─── Dataset content

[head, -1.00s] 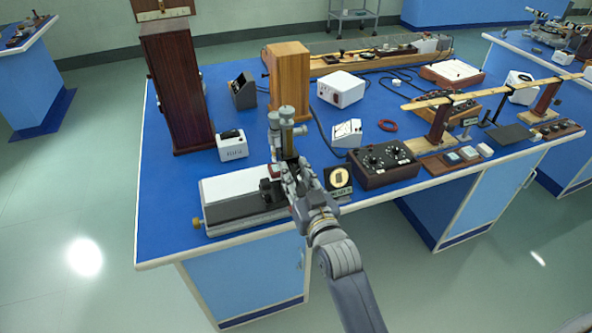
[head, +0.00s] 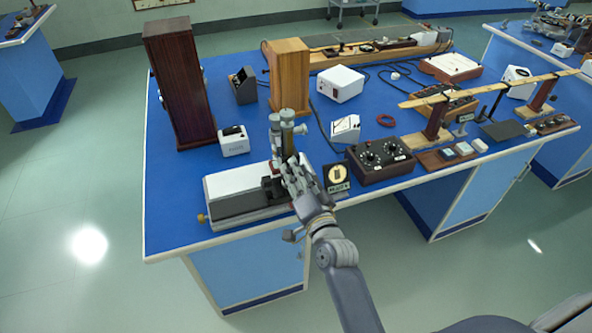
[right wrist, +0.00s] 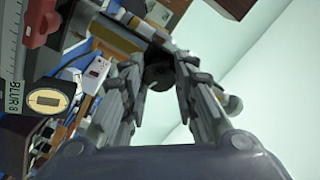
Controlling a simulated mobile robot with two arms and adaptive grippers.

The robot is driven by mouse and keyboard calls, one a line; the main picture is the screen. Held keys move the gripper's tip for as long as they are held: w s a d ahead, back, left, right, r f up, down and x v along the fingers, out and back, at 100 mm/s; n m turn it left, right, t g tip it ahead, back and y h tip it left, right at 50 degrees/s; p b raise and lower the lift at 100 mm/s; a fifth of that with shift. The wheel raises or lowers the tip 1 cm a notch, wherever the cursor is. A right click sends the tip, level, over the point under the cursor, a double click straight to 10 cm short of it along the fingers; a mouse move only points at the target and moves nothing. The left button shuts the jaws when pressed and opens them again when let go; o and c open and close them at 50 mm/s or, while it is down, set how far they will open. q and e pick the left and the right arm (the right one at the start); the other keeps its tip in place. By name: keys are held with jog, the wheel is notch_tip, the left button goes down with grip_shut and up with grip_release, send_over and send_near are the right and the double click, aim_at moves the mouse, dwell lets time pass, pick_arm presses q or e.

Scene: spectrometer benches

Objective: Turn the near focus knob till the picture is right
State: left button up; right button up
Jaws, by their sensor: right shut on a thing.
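The microscope (head: 275,140), with an upright grey tube, stands on a white-topped base (head: 235,190) at the bench's front left. My right gripper (head: 288,172) is at its near side. In the right wrist view my right gripper (right wrist: 158,78) is shut on a dark round knob (right wrist: 158,74), the near focus knob, partly hidden between the fingers. The small black display (head: 337,178) beside the microscope shows a pale disc with a bar. It also shows in the right wrist view (right wrist: 48,101), with a label that seems to read BLUR 8. My left gripper is out of view.
A black control box with dials (head: 380,158) stands right of the display. A white box (head: 234,141), a dark wooden cabinet (head: 180,85) and a lighter wooden one (head: 289,75) stand behind. Bare blue bench top (head: 170,215) lies at the front left.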

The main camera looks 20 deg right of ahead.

──────

# Work to complete
Give back exactly the lines from the line holding "Jaws, by their sensor: right shut on a thing." through the last line of the listing, including both.

# Result for this task
Jaws, by their sensor: right shut on a thing.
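The microscope (head: 275,140), with an upright grey tube, stands on a white-topped base (head: 235,190) at the bench's front left. My right gripper (head: 288,172) is at its near side. In the right wrist view my right gripper (right wrist: 158,78) is shut on a dark round knob (right wrist: 158,74), the near focus knob, partly hidden between the fingers. The small black display (head: 337,178) beside the microscope shows a pale disc with a bar. It also shows in the right wrist view (right wrist: 48,101), with a label that seems to read BLUR 8. My left gripper is out of view.
A black control box with dials (head: 380,158) stands right of the display. A white box (head: 234,141), a dark wooden cabinet (head: 180,85) and a lighter wooden one (head: 289,75) stand behind. Bare blue bench top (head: 170,215) lies at the front left.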

The main camera looks 20 deg right of ahead.

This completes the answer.